EXERCISE REQUIREMENTS —
Every line from the one that holds "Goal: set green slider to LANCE" through the final line should be returned exactly. Omit the pictures.

RECORDED DATA —
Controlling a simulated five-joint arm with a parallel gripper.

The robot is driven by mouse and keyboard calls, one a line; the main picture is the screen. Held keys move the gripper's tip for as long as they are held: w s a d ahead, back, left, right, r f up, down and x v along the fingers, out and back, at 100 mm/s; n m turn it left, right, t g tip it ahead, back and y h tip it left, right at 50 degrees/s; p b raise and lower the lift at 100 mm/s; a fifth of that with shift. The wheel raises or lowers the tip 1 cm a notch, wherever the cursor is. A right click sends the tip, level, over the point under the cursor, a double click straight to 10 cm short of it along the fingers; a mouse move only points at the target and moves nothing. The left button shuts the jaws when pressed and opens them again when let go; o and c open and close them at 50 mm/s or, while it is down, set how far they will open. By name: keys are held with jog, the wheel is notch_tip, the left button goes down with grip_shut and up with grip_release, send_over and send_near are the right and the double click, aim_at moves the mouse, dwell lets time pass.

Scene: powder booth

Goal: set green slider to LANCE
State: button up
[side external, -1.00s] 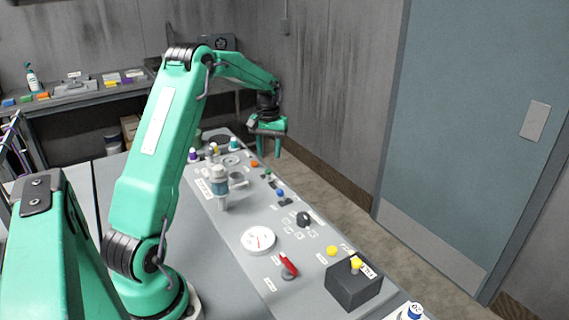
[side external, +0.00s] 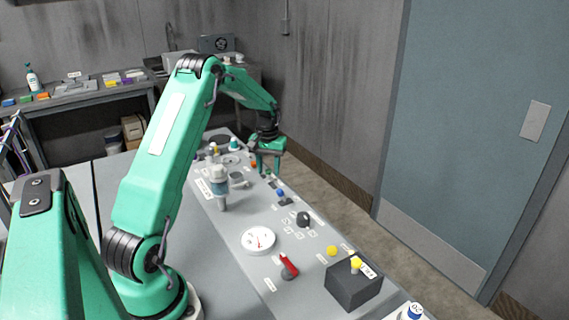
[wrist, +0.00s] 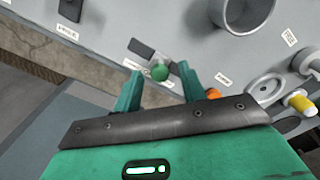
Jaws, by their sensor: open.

EXERCISE RESULT —
Goal: set green slider to LANCE
State: button up
[side external, -1.00s] 
[side external, +0.00s] 
[wrist, +0.00s] 
Jaws, by their sensor: open.

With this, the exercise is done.